Gerçeklerle vaatler arasında derin bir fark görünmektedir. Bu fark 6 Şubat Depremlerinden sonra başlatılan deprem konutları çalışmalarında da açığa çıkmıştır. Depremlerin hemen ardından Cumhurbaşkanı Recep Tayyip Erdoğan tarafından 319 bini bir yıl içinde olmak üzere toplam 650 bin konut inşa edileceği sözü verilmiştir. Bırakalım bir yılda 319 bin konut yapımını,depremin 2. yılı geride kalırken, yalnızca 201 bin konutun tamamlandığıBakanlık tarafından açıklanmıştır. Depremlerin üzerinden geçen 2 yılın ardından vaat edilen konutların yalnızca yüzde 31’i tamamlanmıştır. Tamamlanan konut alanlarında da elektrik, su ve kanalizasyon hizmetlerinde, kent için ulaşımda yaşanan yetersizlikler günlük yaşamı olumsuz etkilemektedir. Yine bu hızda ilerleyeceği varsayılırsa,vadedilen deprem konutlarının tamamlanması en az 4 yıl daha sürecektir.

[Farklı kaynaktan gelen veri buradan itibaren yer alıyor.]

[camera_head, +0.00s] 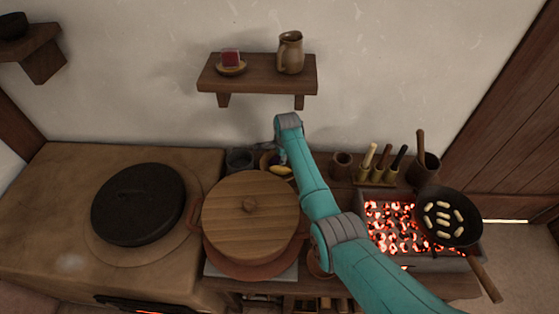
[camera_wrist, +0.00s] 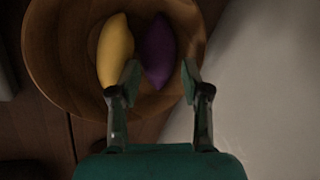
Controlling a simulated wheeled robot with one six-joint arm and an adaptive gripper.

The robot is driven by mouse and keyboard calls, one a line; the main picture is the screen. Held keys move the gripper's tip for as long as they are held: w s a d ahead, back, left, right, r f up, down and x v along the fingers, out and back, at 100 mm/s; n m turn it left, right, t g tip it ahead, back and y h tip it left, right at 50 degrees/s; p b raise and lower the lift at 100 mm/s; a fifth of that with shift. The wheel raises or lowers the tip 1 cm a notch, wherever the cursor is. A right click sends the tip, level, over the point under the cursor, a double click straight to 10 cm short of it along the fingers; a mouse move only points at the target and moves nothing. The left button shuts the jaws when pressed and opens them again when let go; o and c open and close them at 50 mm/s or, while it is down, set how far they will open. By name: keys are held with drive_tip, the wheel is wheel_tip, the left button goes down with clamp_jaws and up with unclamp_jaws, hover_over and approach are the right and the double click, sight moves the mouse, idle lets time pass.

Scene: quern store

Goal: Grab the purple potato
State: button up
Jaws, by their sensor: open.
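The purple potato (camera_wrist: 158,52) lies in a round wooden bowl (camera_wrist: 50,72) in the wrist view, beside a yellow potato-like item (camera_wrist: 115,50) on its left. My gripper (camera_wrist: 161,78) is open, with its fingertips on either side of the purple potato's near end. The left fingertip overlaps the edge of the yellow item; I cannot tell whether it touches. In the head view my arm hides most of the bowl, and the yellow item (camera_head: 279,170) shows just left of the arm.
A large lidded pot (camera_head: 250,204) stands left of my arm, with a dark cup (camera_head: 239,160) behind it. A pan (camera_head: 447,236) sits over glowing coals (camera_head: 392,226) at right. A wall shelf (camera_head: 257,74) with a jug (camera_head: 290,52) is above. The wall is close behind the bowl.

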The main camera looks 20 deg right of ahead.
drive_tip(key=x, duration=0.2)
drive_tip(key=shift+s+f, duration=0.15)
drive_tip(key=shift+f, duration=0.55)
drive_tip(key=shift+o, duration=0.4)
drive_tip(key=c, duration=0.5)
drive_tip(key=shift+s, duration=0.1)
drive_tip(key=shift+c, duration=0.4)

Benzer bir durum köy konutlarının inşasında da mevcuttur. Depremin ardından 143 bin 271 köy konutunun yapılacağı vaat edilmiştir. Şu ana kadar Bakanlık tarafından yapılan açıklamalarda köy konutlarının yalnızca 22’sinin tamamlanma aşamasına geldiği anlaşılmaktadır. 31 bin köy konutunun 2024 sonu itibariyle tamamlandığı belirtilirken, şu ana kadar ihalesi yapılan toplam köy konutu sayısının ise 60 bin civarında olduğu ifade edilmektedir.

Deprem bölgesinde birçok ilde ağır hasarlı yapıların yıkım işlemlerinin bile henüz tamamlanmamış olması, bölgenin daha uzun yıllar normal yaşama dönmesinin zor olduğuna işaret etmektedir.

Konut üretimiyle ilgili sorunlar bir yana, deprem bölgesinde bugün hala altyapı, ulaşım, sağlık, eğitim gibi yaşamsal konularda çok ciddi sorunlar devam etmektedir. Bir kışa daha deprem bölgesinde geçici barınma alanlarında giren depremzedeler,elektrik ve su kesintilerinin yarattığı olumsuzlukların yanı sıra temiz suya erişim sorunları, hijyen koşullarının sağlanamaması nedeniyle de salgın hastalık başta olmak üzere önemli sağlık sorunlarıyla karşı karşıyadır. Çadırlarda ve konteyner kentlerde sel ve yangın gibi olaylar meydana gelmekte, deprem felaketinden canlarını zor kurtaran depremzedeler başka felaketlerle karşı karşıya kalmaktadır.

Enkaz atıklarının yönetimindeki kuralsızlık da asbest yayılımı başta olmak üzere çok ciddi çevresel sorunlara yol açmaktadır.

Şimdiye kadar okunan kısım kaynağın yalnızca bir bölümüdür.